Question

Find the direction in which a straight line must be drawn through the point (-1, 2) so that its point of intersection with the line x+y=4 may be at a distance of 3 units from this point.

Answer 1

Let the required line makes an angle \theta with the positive direction of x-axis.
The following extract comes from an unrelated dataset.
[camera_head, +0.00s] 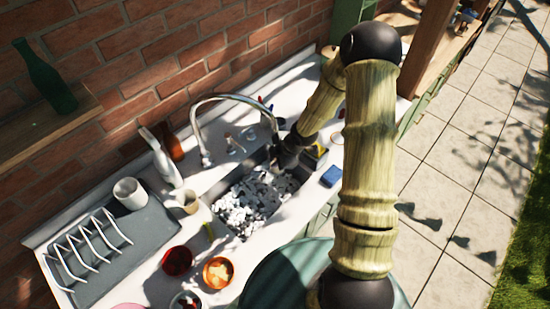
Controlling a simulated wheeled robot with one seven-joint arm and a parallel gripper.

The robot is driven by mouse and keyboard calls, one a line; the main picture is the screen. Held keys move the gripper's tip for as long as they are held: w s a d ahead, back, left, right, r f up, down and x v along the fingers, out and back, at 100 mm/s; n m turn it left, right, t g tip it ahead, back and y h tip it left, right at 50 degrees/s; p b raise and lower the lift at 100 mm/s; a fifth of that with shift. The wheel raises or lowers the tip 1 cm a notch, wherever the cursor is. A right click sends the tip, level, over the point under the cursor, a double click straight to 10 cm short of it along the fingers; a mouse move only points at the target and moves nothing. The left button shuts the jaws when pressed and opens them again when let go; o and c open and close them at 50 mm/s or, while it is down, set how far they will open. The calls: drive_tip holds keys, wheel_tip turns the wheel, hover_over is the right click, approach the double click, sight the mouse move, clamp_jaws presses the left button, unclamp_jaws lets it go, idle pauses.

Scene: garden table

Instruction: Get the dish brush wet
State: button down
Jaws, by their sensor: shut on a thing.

Then equation of line is

$\frac{x-(-1)}{cos\theta }=\frac{y-2}{sin\theta }=r$

$\Rightarrow \frac{x+1)}{cos\theta }=\frac{y-2}{sin\theta }=r$

It is given that r=3

$\therefore \frac{x+1}{cos\theta }=\frac{y-2}{sin\theta }=3$

$\therefore x+1=3cos\theta$

$\Rightarrow x=3cos\theta -1$

and $y-2=3sin\theta$

$\Rightarrow y=3sin\theta +2$

Since this point lies on the line $x+y=4$

$\therefore 3cos\theta -1+3sin\theta +2=4$

$\therefore 3cos\theta +sin\theta =1$

$\Rightarrow cos\theta +sin\theta =1$

Squaring both sides, we have

$co{s}^2\theta +si{n}^2\theta +2sin\theta cos\theta =1$

$\Rightarrow 1+sin2\theta =1\Rightarrow sin2\theta =0$

$\Rightarrow 2\theta =0\Rightarrow \theta =0$

which shows that required line is parallel to x-axis or parallel to y-axis.